**REQUIREMENT**. Only the lines starting at the one that contains "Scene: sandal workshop" and running to the end should be repeated, exactly as written.
....
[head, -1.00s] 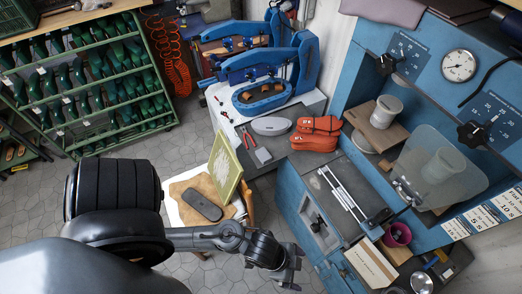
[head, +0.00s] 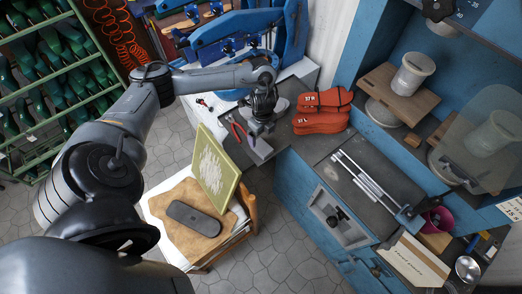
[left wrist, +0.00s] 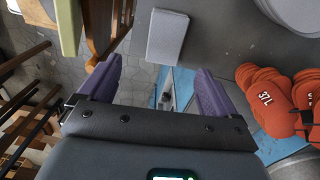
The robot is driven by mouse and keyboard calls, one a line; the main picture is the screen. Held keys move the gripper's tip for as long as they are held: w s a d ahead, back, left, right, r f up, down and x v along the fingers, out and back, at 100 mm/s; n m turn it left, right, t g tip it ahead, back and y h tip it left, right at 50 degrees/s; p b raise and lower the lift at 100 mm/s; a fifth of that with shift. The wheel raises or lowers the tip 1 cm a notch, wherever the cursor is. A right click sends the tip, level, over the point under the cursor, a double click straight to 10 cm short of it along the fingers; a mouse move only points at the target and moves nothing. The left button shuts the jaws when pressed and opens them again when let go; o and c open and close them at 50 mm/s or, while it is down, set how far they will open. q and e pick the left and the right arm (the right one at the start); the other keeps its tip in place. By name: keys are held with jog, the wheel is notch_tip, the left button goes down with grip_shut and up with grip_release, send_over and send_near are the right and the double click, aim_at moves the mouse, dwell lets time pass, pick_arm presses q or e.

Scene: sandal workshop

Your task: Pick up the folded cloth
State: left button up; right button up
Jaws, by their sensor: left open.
....
**RESULT OF THE TASK**.
Scene: sandal workshop

Your task: Pick up the folded cloth
State: left button up; right button up
Jaws, by their sensor: left open.

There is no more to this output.